Task to complete
Look below for the line containing "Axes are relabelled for" and the line containing "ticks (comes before"; repeat exactly those two lines and all lines between them, and nothing else.

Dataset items
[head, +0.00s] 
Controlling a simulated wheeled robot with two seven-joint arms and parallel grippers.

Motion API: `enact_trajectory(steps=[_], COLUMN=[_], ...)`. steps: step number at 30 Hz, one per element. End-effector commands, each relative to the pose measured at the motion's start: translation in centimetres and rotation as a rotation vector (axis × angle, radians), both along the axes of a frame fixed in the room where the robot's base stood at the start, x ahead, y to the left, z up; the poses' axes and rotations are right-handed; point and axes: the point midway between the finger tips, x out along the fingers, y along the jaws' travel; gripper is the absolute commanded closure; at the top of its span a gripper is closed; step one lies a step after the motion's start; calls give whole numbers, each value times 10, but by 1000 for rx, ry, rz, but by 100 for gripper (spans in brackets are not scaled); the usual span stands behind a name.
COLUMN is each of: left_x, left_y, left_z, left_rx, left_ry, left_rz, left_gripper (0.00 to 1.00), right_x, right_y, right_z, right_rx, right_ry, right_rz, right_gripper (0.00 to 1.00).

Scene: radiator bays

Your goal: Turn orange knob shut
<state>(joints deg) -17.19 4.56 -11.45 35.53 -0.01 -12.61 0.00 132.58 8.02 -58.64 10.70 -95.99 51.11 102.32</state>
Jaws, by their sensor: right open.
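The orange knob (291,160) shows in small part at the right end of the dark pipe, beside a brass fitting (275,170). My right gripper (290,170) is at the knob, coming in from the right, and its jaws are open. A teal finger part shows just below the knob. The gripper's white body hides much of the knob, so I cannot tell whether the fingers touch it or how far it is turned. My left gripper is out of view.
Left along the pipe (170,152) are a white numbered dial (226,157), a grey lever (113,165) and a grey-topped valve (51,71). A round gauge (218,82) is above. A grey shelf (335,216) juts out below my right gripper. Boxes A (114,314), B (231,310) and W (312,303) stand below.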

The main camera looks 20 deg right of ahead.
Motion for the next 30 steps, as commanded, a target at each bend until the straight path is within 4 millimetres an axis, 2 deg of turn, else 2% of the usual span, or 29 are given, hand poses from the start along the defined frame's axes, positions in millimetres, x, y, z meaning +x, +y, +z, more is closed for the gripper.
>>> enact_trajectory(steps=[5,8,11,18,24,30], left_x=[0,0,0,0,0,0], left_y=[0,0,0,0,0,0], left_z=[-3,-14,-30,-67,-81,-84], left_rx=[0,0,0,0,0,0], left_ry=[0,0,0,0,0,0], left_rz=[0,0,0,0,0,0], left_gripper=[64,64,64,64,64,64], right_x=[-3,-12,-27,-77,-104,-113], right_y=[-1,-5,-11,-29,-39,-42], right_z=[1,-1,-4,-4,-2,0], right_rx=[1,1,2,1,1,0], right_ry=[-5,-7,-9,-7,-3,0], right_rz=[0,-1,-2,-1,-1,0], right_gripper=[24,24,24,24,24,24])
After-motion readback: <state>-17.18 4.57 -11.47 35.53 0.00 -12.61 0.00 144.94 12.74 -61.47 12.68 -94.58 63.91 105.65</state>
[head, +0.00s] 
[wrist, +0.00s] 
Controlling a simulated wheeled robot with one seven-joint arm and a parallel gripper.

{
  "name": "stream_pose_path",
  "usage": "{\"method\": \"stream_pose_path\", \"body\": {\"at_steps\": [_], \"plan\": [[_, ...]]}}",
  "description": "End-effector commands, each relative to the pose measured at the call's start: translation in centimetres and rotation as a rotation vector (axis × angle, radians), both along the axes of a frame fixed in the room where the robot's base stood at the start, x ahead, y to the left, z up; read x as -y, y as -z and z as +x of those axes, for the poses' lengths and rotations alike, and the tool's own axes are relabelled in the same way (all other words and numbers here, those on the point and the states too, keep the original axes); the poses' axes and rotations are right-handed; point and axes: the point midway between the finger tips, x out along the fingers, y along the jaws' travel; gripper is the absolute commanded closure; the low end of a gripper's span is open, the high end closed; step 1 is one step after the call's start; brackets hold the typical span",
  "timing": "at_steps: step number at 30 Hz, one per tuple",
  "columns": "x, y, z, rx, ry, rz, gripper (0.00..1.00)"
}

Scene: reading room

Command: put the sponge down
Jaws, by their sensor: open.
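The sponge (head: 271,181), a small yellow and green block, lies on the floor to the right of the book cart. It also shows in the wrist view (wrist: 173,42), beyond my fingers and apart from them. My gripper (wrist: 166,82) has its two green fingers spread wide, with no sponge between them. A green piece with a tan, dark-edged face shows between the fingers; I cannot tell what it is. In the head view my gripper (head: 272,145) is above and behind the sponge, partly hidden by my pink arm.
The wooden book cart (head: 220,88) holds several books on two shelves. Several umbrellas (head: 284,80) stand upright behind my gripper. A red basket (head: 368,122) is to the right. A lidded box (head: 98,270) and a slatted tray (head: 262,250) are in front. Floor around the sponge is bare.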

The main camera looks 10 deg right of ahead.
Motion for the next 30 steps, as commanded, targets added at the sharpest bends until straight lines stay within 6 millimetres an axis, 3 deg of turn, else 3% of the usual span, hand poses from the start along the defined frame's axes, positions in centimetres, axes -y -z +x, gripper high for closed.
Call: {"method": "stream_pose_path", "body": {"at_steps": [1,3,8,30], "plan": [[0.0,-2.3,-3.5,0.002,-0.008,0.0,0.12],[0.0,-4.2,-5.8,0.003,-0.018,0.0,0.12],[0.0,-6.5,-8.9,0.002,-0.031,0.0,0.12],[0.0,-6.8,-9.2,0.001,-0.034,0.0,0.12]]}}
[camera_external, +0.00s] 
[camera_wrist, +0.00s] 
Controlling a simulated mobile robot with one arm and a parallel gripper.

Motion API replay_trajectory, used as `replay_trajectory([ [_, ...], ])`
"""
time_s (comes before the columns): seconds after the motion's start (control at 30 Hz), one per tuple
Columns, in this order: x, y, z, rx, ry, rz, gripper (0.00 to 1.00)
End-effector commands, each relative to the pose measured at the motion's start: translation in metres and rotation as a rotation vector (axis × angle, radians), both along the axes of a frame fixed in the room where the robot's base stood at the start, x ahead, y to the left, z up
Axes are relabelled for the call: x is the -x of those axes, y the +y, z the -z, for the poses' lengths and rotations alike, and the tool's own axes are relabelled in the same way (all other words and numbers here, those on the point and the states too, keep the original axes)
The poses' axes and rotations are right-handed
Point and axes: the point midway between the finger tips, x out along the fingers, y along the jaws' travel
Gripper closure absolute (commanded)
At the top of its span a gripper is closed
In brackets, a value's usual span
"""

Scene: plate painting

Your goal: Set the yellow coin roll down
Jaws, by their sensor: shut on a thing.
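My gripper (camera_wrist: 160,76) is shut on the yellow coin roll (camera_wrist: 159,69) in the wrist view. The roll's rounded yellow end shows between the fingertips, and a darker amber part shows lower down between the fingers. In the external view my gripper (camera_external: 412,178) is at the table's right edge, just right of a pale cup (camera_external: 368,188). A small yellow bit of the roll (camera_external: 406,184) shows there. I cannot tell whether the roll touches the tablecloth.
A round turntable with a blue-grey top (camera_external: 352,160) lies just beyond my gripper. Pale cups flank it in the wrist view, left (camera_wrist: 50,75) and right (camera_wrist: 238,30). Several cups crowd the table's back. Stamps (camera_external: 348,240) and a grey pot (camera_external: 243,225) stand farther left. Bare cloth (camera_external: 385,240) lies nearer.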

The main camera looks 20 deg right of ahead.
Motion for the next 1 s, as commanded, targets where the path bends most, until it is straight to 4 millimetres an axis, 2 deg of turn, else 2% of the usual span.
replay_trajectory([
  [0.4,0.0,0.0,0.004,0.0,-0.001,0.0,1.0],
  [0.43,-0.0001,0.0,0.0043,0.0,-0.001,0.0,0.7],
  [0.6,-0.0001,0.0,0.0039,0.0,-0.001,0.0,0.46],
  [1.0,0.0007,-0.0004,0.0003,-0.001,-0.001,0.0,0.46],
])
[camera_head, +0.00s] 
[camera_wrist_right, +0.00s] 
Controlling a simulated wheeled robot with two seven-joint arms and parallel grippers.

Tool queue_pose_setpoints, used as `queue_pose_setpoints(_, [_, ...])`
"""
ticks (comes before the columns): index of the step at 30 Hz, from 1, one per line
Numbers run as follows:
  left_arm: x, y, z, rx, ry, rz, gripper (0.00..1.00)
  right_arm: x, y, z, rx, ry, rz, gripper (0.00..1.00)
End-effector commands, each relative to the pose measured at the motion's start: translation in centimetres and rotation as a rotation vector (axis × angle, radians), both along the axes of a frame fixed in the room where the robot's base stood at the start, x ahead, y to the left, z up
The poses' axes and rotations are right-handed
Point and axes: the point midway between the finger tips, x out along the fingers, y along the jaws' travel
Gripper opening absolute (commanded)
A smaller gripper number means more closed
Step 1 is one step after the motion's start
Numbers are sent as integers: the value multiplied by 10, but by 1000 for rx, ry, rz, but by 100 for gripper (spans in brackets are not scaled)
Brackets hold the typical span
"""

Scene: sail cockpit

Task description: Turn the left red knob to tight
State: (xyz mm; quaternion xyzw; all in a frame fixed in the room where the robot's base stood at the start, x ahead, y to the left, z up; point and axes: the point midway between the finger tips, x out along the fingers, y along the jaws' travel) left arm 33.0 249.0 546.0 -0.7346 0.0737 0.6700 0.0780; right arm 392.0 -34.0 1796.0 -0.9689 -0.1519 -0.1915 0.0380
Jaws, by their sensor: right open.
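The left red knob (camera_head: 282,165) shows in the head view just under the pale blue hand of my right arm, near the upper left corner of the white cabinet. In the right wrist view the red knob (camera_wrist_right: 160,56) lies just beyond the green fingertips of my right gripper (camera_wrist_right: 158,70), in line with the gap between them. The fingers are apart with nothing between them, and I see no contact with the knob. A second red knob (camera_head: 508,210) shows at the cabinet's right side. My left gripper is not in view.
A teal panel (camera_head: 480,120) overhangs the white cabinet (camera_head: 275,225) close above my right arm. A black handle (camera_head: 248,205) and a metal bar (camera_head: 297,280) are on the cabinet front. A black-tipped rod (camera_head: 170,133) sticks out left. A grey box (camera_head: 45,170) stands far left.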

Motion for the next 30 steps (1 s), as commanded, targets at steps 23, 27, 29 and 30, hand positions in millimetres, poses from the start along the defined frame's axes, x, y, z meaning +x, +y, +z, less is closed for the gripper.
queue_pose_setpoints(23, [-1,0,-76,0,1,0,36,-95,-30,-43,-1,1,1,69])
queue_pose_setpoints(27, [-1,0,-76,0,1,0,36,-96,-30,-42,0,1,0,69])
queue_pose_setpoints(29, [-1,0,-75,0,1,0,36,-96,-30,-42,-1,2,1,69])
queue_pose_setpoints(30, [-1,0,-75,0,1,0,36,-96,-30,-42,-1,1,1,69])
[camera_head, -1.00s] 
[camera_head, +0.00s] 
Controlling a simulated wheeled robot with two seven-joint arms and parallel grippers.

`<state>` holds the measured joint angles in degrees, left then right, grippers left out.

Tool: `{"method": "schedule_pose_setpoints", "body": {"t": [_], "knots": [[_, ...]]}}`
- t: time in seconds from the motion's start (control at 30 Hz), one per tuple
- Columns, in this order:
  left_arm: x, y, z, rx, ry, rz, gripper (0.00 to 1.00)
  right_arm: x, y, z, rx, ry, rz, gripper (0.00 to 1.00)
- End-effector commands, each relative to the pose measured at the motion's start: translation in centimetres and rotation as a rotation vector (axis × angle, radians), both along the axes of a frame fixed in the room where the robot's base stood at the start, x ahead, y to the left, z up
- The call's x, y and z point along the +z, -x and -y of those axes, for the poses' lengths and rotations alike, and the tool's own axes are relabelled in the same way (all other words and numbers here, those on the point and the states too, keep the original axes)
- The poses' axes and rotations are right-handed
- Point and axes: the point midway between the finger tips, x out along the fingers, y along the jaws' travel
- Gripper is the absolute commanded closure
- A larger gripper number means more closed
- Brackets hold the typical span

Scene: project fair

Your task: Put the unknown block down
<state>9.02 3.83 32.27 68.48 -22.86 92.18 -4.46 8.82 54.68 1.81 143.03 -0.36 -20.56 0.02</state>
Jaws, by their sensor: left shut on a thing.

Written solution
Axes are relabelled for the call: x is the -x of those axes, y the +y, z the -z, for the poses' lengths and rotations alike, and the tool's own axes are relabelled in the same way (all other words and numbers here, those on the point and the states too, keep the original axes)
The poses' axes and rotations are right-handed
Point and axes: the point midway between the finger tips, x out along the fingers, y along the jaws' travel
Gripper closure absolute (commanded)
At the top of its span a gripper is closed
In brackets, a value's usual span
"""

Scene: plate painting

Your goal: Set the yellow coin roll down
Jaws, by their sensor: shut on a thing.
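My gripper (camera_wrist: 160,76) is shut on the yellow coin roll (camera_wrist: 159,69) in the wrist view. The roll's rounded yellow end shows between the fingertips, and a darker amber part shows lower down between the fingers. In the external view my gripper (camera_external: 412,178) is at the table's right edge, just right of a pale cup (camera_external: 368,188). A small yellow bit of the roll (camera_external: 406,184) shows there. I cannot tell whether the roll touches the tablecloth.
A round turntable with a blue-grey top (camera_external: 352,160) lies just beyond my gripper. Pale cups flank it in the wrist view, left (camera_wrist: 50,75) and right (camera_wrist: 238,30). Several cups crowd the table's back. Stamps (camera_external: 348,240) and a grey pot (camera_external: 243,225) stand farther left. Bare cloth (camera_external: 385,240) lies nearer.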

The main camera looks 20 deg right of ahead.
Motion for the next 1 s, as commanded, targets where the path bends most, until it is straight to 4 millimetres an axis, 2 deg of turn, else 2% of the usual span.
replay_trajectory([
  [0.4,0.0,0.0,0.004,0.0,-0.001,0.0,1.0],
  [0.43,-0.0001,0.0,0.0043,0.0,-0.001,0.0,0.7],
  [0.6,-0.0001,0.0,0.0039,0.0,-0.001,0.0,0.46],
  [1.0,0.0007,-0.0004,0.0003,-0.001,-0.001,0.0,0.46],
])
[camera_head, +0.00s] 
[camera_wrist_right, +0.00s] 
Controlling a simulated wheeled robot with two seven-joint arms and parallel grippers.

Tool queue_pose_setpoints, used as `queue_pose_setpoints(_, [_, ...])`
"""
ticks (comes before the columns): index of the step at 30 Hz, from 1, one per line

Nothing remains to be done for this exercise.